Ernesto Cardenas, a Peruvian blogger who resides in Spain wrote a post [es] with some reflections on internet and religion and their role in the U.S. elections. He also makes a comparison of how this issue of religion was also present in recent Peruvian elections and concludes by saying that separation between church and state is maybe not as clear as we are used to in the U.S.

Here is a complete translation of the original post, which has not previously been published in English.

U.S. Election: Internet and Religion

I still remember the 2000 election, when a very common joke was that a ruled out Al Gore's campaign slogan was “I invented the Internet and can take it away from you”. Because of the fact, which was very timely, the then Vice President of the Clinton administration made popular the phrase “information highway”.

Some time has passed since then, and although the Internet has become part of the U.S. electoral campaigns, what is not so clear is if there will come a time in which each contender will know what “that Internet stuff” is, due to the fact that McCain recognized himself as being ignorant of these issues [es]. Faced with the oddity of all this, we should take a look at the reasons put forward, according to what Tecnologia del IE (IE Technology) blog quotes [es]:

* The Senator has access to information and assistance sources from his staff, which most people don't.
* There are lots of people surrounding McCain eager to print an e-mail for him or to do a search for him on the Internet.
* If it is about news, he prefers old fashioned newspapers, on paper.
* He has the PC on his desk, but he prefers to speak directly with people, so he doesn't use it too often. Besides, if your assistants reply to your messages, the incentive for you to get connected is really limited.

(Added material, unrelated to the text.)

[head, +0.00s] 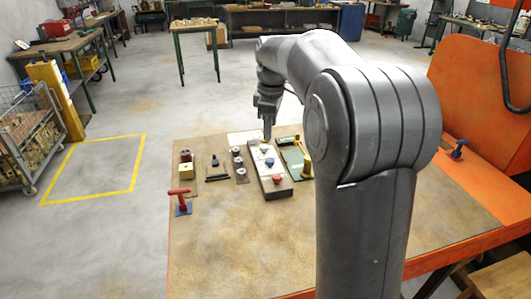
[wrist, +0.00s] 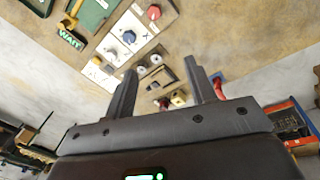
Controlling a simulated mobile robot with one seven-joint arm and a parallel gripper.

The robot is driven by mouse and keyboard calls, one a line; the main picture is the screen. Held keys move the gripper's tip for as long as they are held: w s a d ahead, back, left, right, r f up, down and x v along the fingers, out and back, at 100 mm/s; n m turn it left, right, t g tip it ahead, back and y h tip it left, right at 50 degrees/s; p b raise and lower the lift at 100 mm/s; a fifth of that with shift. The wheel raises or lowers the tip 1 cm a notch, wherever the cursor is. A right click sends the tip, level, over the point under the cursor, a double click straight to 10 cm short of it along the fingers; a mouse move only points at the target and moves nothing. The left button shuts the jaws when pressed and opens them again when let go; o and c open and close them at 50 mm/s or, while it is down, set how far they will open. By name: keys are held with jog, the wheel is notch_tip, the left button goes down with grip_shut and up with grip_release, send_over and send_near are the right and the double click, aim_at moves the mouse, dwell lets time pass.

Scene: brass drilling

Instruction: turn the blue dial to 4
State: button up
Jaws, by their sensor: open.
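The blue dial (head: 269,162) is the middle knob on a long narrow panel (head: 286,189) on the table. In the wrist view the blue dial (wrist: 129,37) sits on a white plate, left of and beyond the fingertips. Its scale and pointer are too small to read. My gripper (head: 267,132) points down over the panel's far end, apart from the blue dial. In the wrist view my gripper (wrist: 161,68) has its two fingers spread with nothing between them. A red dial (head: 277,179) is at the panel's near end; a third knob (wrist: 97,60) is at its other end.
A green board (head: 292,158) with a yellow handle stands right of the panel. Left are a strip of round knobs (head: 238,163), a dark part (head: 214,168), a yellow block (head: 186,172) and a red T-handle (head: 179,196). The table's near left is clear.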

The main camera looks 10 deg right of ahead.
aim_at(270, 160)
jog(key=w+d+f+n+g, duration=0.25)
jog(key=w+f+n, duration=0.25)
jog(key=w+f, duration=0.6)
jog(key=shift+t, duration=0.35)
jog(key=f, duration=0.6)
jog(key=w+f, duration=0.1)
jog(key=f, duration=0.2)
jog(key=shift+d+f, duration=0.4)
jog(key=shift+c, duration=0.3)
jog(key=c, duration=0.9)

At first sight, these answers may appear valid ones (actually, lots of people who hold a certain position of responsibility may answer something like that). But actually that's fooling oneself, because for the sake of convenience you are accepting the dependence on others in order to get information. Whether you like it or not, that creates a filter based on those people's criteria, more so when they don't take on as a leader (which they supposedly are) who must, at least, take a look to what is around (and that doesn't make it to print press), which indicates that his sources may underestimate things, and I repeat: the people around him are the ones who mold his information sources, and thus the opinion that is being formed. Had he been in a position of power, this reveals how sensitive his entourage's criteria may be and if his decisions will really come from him or from how his team has “formed” them…. or the lobbies, which is mostly usual.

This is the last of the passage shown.